---------- Information shown

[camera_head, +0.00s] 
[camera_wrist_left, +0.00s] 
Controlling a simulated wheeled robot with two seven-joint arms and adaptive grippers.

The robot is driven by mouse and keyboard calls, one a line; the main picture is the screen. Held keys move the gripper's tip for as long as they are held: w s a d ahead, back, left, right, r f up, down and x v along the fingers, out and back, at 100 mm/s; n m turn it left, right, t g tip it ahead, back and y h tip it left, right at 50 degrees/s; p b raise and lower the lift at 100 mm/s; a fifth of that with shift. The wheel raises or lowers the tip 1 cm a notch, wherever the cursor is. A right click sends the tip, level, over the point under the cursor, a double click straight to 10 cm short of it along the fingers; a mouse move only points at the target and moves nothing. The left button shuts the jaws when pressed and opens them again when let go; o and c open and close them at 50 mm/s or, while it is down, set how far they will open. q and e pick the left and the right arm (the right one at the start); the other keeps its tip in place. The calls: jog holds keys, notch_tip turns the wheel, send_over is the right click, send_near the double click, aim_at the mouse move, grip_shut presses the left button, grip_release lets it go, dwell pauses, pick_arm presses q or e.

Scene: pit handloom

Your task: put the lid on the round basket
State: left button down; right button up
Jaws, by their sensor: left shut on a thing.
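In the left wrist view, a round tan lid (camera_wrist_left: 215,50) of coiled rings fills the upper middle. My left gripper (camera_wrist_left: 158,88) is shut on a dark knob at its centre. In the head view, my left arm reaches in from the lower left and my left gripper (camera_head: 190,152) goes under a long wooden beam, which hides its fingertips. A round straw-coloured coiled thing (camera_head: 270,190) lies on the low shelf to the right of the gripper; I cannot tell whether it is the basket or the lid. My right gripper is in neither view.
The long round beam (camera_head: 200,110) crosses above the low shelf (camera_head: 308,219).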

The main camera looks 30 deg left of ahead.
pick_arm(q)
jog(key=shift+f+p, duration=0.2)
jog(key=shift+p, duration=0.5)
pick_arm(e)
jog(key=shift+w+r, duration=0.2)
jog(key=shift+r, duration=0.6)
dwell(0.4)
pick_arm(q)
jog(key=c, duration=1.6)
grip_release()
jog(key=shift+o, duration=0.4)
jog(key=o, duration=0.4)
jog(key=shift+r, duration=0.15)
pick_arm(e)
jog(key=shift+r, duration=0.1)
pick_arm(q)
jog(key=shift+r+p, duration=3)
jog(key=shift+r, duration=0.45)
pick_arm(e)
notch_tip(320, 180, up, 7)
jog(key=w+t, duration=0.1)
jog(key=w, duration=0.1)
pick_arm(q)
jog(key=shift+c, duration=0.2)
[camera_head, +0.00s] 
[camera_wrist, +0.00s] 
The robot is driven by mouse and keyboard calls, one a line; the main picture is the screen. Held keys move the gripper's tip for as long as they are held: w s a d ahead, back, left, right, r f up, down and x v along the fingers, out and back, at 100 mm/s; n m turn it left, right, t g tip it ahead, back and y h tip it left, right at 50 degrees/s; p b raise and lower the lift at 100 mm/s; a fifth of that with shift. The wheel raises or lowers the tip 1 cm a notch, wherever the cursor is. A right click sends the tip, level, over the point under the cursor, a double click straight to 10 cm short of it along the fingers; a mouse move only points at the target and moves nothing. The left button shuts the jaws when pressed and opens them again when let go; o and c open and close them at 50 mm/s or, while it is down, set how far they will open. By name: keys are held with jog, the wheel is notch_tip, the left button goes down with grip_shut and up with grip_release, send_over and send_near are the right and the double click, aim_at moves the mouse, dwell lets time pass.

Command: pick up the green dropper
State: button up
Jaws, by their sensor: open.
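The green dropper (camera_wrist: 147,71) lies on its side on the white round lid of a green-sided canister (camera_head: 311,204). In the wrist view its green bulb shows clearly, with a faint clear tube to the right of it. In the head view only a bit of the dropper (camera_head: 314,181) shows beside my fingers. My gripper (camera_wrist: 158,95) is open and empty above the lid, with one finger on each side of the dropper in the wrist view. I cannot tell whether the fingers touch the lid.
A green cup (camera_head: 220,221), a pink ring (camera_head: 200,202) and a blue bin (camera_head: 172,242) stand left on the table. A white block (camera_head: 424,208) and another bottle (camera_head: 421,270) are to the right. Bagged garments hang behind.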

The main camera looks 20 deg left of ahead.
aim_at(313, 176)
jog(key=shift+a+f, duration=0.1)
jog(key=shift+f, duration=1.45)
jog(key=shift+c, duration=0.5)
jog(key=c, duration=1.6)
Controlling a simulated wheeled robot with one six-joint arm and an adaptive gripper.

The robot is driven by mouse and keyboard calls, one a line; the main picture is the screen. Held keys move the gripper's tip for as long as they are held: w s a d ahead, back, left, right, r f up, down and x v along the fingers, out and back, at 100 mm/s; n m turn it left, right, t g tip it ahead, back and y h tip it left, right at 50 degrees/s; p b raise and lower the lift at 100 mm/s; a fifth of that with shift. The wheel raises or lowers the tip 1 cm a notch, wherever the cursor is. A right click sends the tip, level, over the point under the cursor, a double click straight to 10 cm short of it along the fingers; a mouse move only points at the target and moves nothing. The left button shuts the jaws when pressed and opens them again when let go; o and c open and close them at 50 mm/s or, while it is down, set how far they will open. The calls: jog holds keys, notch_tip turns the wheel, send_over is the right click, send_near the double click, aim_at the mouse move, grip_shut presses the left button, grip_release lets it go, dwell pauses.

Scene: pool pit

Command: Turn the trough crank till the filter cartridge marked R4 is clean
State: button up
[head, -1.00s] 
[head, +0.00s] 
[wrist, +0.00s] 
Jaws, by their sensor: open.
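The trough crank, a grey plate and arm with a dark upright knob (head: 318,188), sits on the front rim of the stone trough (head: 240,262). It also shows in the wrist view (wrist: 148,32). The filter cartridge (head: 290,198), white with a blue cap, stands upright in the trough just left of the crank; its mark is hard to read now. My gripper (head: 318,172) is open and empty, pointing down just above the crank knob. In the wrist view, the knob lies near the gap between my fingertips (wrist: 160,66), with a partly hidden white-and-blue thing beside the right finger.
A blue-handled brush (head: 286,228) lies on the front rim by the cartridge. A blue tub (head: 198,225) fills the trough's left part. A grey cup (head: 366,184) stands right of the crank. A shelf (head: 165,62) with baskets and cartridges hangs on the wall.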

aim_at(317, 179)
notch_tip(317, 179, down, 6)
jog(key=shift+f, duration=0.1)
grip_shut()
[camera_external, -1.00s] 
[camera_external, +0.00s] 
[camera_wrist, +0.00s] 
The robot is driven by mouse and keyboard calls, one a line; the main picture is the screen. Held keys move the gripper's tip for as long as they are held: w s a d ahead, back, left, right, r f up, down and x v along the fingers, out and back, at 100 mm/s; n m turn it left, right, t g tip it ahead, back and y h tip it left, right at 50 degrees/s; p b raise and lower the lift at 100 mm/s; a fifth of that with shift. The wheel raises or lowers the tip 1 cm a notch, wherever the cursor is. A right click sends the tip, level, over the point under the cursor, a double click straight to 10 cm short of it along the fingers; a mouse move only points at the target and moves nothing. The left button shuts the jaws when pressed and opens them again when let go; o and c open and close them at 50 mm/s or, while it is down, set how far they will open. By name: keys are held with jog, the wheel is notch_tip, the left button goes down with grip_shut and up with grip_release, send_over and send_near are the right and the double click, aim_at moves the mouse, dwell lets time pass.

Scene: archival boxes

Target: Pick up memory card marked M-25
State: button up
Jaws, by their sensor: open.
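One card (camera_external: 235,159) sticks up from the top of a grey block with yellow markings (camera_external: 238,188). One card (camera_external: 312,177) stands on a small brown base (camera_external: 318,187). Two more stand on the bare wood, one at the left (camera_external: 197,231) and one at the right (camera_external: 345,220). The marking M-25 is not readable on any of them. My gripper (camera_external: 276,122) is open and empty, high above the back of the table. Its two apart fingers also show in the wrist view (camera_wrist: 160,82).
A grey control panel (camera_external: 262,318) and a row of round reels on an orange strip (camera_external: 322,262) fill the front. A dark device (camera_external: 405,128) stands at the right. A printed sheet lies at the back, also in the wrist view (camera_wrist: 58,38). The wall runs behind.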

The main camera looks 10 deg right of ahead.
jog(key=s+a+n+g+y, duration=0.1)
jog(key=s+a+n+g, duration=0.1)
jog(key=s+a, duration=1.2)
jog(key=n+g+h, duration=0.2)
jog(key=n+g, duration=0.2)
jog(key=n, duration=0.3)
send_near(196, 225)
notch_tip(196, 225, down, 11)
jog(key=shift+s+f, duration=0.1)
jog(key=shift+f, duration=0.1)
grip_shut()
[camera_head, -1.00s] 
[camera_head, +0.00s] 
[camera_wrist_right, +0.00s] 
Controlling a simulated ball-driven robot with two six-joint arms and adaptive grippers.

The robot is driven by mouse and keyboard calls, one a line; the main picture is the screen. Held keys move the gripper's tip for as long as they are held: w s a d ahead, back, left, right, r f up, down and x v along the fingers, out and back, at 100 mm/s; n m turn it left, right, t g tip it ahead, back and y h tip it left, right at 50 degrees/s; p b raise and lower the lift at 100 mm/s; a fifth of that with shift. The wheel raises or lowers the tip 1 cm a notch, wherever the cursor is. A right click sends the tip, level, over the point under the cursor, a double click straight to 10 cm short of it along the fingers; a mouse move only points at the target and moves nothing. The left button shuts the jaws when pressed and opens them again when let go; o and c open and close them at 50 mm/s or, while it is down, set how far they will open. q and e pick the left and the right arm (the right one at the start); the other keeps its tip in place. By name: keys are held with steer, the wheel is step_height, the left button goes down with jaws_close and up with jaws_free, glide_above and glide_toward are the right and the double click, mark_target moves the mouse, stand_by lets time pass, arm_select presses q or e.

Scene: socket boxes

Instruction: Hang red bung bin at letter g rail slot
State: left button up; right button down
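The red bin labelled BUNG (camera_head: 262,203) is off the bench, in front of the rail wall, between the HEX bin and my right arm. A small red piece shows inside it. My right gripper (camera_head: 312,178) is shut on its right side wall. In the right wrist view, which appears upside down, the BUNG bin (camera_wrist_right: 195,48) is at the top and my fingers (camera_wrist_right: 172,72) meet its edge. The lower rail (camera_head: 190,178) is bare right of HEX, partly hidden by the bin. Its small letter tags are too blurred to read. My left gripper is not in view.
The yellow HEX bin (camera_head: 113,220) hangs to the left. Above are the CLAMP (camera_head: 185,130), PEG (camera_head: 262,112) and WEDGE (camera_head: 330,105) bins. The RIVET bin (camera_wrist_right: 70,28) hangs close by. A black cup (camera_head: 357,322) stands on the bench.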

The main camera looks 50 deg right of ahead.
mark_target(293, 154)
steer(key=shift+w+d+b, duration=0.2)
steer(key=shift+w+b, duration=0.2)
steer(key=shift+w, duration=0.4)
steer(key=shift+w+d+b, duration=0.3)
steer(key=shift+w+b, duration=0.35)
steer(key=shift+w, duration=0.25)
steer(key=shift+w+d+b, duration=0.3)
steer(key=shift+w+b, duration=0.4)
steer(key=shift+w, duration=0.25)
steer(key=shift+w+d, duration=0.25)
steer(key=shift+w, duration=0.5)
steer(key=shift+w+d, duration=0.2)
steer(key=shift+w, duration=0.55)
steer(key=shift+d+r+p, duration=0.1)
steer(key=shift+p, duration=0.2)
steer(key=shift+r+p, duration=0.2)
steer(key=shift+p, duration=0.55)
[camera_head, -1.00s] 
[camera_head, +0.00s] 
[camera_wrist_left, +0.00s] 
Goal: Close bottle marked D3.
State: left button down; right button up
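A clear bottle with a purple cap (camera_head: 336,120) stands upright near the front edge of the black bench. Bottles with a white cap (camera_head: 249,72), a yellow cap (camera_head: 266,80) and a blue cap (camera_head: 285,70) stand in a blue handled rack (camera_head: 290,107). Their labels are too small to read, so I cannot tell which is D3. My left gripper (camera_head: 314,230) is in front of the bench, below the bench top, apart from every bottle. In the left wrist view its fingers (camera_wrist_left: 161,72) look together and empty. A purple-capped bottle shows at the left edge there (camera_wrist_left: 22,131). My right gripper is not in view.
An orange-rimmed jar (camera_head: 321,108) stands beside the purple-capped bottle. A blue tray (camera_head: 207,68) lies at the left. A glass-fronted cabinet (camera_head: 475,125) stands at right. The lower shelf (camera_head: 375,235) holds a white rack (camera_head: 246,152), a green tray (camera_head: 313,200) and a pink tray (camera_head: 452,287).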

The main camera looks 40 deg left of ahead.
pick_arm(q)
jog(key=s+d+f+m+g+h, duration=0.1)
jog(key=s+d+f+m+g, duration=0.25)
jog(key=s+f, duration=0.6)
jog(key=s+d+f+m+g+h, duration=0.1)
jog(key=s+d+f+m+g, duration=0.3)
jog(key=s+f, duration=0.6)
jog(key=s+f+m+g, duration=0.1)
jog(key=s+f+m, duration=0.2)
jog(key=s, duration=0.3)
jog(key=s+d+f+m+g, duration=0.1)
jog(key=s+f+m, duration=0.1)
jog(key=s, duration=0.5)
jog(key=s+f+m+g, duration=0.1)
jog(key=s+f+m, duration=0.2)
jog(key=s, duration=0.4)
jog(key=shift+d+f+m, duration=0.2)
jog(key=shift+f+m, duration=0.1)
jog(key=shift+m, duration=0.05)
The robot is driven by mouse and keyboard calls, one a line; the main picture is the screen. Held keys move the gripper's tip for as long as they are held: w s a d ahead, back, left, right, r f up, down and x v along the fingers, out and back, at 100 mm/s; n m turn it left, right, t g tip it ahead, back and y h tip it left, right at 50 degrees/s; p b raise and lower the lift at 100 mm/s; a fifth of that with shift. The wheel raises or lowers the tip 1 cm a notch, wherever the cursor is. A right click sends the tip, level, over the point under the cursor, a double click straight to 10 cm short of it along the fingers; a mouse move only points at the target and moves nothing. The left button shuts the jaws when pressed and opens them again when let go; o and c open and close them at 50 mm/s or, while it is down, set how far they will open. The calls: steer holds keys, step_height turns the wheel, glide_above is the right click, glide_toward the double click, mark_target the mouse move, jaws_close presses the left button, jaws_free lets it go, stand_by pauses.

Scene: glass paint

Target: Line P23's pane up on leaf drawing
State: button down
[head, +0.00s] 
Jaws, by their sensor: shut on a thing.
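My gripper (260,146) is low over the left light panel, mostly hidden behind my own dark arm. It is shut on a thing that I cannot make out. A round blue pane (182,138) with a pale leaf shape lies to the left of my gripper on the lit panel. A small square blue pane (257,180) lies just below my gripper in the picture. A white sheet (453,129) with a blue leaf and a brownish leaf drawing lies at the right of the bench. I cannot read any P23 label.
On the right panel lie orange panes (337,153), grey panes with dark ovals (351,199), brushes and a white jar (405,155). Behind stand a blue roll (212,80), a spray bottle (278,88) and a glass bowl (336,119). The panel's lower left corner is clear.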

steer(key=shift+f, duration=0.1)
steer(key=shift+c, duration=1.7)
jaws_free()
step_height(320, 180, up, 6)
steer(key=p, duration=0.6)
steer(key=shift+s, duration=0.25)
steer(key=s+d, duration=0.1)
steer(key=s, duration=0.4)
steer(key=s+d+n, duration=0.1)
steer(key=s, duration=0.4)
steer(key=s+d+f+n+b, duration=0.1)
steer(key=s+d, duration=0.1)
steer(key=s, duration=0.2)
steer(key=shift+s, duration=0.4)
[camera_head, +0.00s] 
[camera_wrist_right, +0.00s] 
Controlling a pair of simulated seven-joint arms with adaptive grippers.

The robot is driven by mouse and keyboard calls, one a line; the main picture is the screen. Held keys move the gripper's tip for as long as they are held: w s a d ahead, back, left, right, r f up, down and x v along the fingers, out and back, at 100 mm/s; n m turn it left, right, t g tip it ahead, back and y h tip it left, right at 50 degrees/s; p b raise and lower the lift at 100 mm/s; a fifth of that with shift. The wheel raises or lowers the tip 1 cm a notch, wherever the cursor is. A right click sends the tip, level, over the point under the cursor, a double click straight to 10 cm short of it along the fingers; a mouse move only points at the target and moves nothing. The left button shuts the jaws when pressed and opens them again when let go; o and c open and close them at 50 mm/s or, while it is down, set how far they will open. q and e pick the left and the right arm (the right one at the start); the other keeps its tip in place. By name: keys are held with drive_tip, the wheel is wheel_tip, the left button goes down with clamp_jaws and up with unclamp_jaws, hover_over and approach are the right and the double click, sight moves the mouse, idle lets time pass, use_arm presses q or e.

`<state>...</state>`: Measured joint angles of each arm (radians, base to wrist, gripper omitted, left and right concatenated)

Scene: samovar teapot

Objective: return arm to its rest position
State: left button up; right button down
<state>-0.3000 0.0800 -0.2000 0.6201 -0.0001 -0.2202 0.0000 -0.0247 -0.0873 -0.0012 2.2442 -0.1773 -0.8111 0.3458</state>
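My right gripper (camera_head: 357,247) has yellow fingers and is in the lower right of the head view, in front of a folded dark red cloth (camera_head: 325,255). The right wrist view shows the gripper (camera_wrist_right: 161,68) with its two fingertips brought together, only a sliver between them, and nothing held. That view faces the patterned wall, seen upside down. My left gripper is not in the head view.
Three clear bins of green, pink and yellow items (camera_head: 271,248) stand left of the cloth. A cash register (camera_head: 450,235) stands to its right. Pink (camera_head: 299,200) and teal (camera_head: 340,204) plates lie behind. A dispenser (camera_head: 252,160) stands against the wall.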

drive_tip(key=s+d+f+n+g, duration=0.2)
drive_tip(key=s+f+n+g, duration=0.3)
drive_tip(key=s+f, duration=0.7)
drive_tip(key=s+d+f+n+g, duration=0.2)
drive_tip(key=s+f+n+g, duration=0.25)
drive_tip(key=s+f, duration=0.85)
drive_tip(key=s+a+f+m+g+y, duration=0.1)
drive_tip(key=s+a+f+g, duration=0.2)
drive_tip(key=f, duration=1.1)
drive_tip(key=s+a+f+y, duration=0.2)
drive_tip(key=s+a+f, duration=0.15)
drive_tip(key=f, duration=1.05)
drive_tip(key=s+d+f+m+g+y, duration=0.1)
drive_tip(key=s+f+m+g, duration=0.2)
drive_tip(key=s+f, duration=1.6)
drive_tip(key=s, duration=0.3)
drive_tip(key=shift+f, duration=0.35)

--------------------

* Exercise prompt *
Print, without alteration, the lines from the line with "Command: Turn the" to the line with "[wrist, +0.00s]". Include both of them, and omit every other line.

* Solution to this problem *
Command: Turn the trough crank till the filter cartridge marked R4 is clean
State: button up
[head, -1.00s] 
[head, +0.00s] 
[wrist, +0.00s] 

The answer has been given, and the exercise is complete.